Copy exactly, and only, the lines below from the first through the one containing "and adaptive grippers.", both included; pictures are omitted.

Robot task records
■ ■ ■

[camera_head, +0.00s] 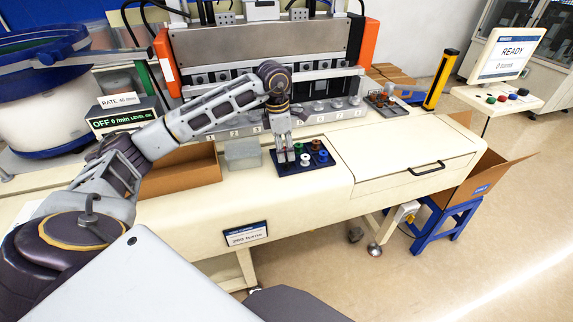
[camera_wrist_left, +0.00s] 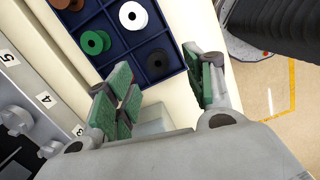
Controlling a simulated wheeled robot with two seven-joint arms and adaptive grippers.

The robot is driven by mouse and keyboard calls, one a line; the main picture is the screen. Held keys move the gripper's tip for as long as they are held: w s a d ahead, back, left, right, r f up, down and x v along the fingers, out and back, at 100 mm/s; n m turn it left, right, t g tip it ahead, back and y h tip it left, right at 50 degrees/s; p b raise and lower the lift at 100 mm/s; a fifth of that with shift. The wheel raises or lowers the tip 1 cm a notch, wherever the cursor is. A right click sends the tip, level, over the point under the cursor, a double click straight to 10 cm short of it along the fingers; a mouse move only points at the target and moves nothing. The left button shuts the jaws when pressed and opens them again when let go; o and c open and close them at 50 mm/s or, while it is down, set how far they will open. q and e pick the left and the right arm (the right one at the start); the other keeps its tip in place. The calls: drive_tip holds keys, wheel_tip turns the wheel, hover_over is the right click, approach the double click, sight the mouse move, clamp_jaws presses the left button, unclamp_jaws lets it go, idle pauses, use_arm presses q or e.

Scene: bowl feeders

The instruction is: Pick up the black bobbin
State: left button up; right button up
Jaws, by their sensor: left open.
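The black bobbin (camera_wrist_left: 157,64) sits in a compartment of the dark blue tray (camera_wrist_left: 112,65) in the left wrist view. My left gripper (camera_wrist_left: 156,61) is open, with its green-padded fingers apart on either side of the black bobbin in that picture; I cannot tell how far above it they are. In the head view my left gripper (camera_head: 285,155) points down over the left part of the tray (camera_head: 318,168). There I cannot make out the black bobbin clearly behind the fingers. My right gripper is not in view.
A white bobbin (camera_wrist_left: 132,16) and a green bobbin (camera_wrist_left: 95,42) lie in neighbouring compartments. A blue bobbin (camera_head: 322,156) is also in the tray. The machine fixtures (camera_head: 318,108) stand behind.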

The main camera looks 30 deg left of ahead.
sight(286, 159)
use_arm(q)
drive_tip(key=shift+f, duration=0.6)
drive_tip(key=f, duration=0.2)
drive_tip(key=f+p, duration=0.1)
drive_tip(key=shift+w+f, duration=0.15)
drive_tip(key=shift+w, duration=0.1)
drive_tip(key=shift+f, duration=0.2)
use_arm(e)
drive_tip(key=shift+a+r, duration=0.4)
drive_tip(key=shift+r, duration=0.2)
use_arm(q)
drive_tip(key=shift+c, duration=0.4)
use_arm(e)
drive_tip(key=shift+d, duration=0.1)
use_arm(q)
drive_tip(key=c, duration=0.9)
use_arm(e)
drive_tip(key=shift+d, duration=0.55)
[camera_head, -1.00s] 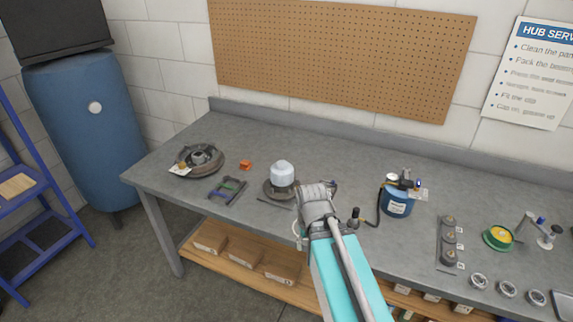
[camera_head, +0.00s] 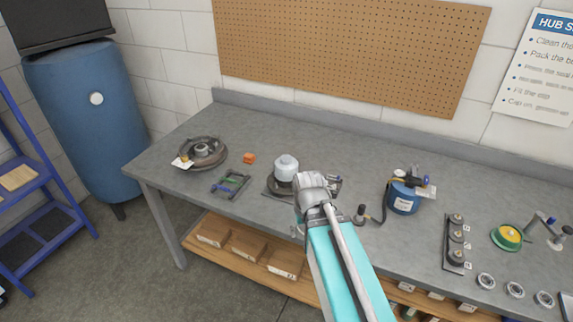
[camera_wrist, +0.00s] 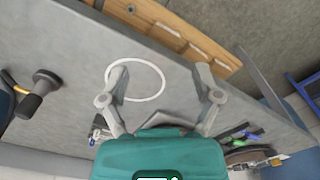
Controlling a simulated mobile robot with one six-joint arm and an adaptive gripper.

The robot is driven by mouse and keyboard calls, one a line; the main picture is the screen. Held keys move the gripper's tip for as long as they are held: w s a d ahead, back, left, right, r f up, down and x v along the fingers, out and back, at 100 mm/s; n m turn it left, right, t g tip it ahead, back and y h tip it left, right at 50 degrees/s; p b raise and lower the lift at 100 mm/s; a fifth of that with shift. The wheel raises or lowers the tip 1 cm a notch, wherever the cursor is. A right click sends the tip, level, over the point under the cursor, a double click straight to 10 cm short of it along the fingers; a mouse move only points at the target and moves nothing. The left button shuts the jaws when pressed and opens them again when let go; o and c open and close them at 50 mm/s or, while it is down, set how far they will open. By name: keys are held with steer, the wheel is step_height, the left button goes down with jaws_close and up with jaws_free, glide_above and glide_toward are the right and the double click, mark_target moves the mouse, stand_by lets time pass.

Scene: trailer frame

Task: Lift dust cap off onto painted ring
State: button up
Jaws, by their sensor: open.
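A white painted ring (camera_wrist: 163,82) lies flat on the bench beyond the fingers and looks empty. A grey piece (camera_wrist: 168,131) shows partly behind the teal housing.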

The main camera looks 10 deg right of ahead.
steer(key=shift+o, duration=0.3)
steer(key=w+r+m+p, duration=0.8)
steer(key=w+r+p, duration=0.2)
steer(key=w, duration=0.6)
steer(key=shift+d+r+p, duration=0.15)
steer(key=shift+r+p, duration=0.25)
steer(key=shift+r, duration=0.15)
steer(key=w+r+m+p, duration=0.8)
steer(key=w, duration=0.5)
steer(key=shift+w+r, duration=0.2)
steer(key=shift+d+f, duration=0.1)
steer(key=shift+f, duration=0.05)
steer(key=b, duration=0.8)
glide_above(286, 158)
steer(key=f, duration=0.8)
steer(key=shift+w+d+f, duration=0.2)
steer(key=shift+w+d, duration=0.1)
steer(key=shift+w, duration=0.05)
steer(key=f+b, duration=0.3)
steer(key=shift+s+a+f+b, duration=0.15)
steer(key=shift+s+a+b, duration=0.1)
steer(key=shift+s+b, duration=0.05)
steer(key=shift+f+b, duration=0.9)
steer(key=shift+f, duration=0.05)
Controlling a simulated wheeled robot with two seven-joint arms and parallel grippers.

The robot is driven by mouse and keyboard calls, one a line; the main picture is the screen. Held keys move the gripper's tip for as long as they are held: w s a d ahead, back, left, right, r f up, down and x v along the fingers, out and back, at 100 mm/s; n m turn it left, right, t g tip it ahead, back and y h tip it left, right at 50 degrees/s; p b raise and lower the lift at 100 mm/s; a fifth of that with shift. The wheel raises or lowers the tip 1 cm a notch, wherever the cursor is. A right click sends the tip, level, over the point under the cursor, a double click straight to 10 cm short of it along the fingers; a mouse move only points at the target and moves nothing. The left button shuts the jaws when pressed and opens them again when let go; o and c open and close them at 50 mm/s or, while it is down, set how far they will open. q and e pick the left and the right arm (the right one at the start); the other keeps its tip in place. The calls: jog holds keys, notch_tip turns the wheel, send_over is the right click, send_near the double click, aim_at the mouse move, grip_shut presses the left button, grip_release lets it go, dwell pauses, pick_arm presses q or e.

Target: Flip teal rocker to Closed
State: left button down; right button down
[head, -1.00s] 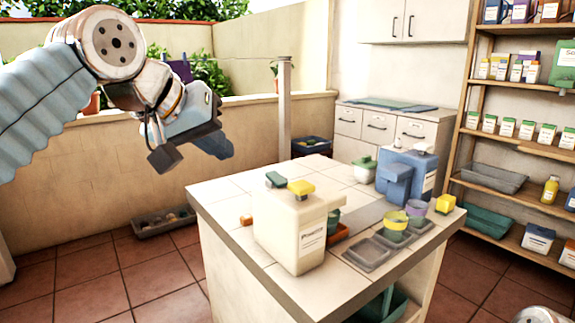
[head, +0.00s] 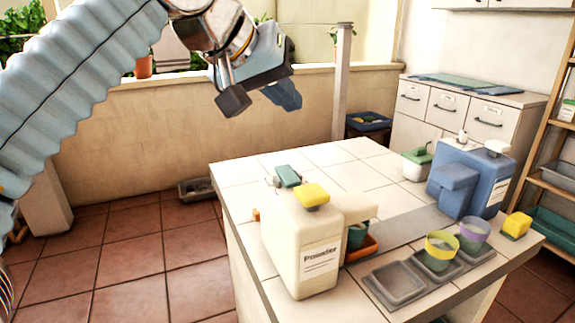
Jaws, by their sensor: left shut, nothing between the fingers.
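A cream dispenser labelled Powder (head: 312,250) stands upright on the tiled counter (head: 240,176). On its top sit a teal rocker (head: 287,176) and, beside it to the right, a yellow block (head: 312,195). I cannot tell the rocker's set position from here. My left gripper (head: 285,97) is shut and empty. It hangs in the air above the counter's far left side, apart from the dispenser and its rocker.
A blue dispenser (head: 480,178) and a green-lidded jar (head: 417,163) stand at the counter's right. Grey trays (head: 395,284), a yellow-rimmed cup (head: 440,246) and a purple-rimmed cup (head: 474,230) are in front of it. A post (head: 341,85) stands behind. The far left tiles are clear.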

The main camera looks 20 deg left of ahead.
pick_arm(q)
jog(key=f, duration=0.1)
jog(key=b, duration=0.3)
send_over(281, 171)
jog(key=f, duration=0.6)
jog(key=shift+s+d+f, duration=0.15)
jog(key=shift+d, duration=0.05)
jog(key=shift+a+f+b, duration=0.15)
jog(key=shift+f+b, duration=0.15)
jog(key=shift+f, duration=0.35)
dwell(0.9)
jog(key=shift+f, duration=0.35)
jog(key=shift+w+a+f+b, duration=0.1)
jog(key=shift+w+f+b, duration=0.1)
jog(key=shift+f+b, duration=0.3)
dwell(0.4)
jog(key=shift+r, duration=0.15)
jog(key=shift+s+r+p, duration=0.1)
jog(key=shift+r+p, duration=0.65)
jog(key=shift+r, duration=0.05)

■ ■ ■

FULL SOLUTION:
[camera_head, +0.00s] 
[camera_wrist_left, +0.00s] 
Controlling a simulated wheeled robot with two seven-joint arms and adaptive grippers.

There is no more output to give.